Grétry fit partie de la même génération que Gossec et Philidor, sollicitée dès les années 1770-1775 afin d’expérimenter de nouvelles formes musicales tout en les conciliant avec celles du grand répertoire louis-quatorzien. Andromaque, son unique tragédie, directement inspirée des vers de Racine, est le témoigne de cette époque tantôt nostalgique, tantôt expérimentale. Si Gluck fut imposé par la reine et triompha dans la tragédie, Grétry se tailla la part du lion dans le répertoire comique et populaire, tandis que Gossec abandonna l’opéra.
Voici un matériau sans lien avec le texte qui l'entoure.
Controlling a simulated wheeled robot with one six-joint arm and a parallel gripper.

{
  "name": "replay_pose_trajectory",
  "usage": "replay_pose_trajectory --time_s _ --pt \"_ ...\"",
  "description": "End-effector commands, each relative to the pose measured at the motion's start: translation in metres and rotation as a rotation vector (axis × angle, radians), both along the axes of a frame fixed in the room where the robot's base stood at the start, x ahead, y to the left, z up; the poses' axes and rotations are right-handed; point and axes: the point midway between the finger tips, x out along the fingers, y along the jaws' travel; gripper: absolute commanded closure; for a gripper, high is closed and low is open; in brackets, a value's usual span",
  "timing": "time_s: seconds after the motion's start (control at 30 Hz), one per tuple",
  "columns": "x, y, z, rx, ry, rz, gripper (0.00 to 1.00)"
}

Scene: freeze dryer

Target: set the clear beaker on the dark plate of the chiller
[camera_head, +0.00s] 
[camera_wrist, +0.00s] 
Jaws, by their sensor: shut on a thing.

À ce moment, les succès s’enchaînèrent (Zémire et Azor, La Fausse Magie, Céphale et Procris, L’Amant jaloux ou La Caravane du Caire), jusqu’au départ de Gluck, où le Liégeois put enfin concentrer entre ses mains les deux répertoires. Ce n’est finalement que de courte du durée, puisque la Révolution éclata après quelques mois.

Grétry ne sera toutefois pas mis au ban durant la période révolutionnaire, bien au contraire. Si l’air O Richard ! O mon Roy (Richard-Cœur-de-Lion) fut repris comme hymne royaliste, l’opéra Guillaume Tell sera celui des Révolutionnaires, celui d’un peuple en révolte triomphant d’un roi sanguinaire. Le succès de Grétry fut d’ailleurs tel à cette époque qu’il fut le premier compositeur à bénéficier significativement des droits d’auteurs, institués par la Révolution.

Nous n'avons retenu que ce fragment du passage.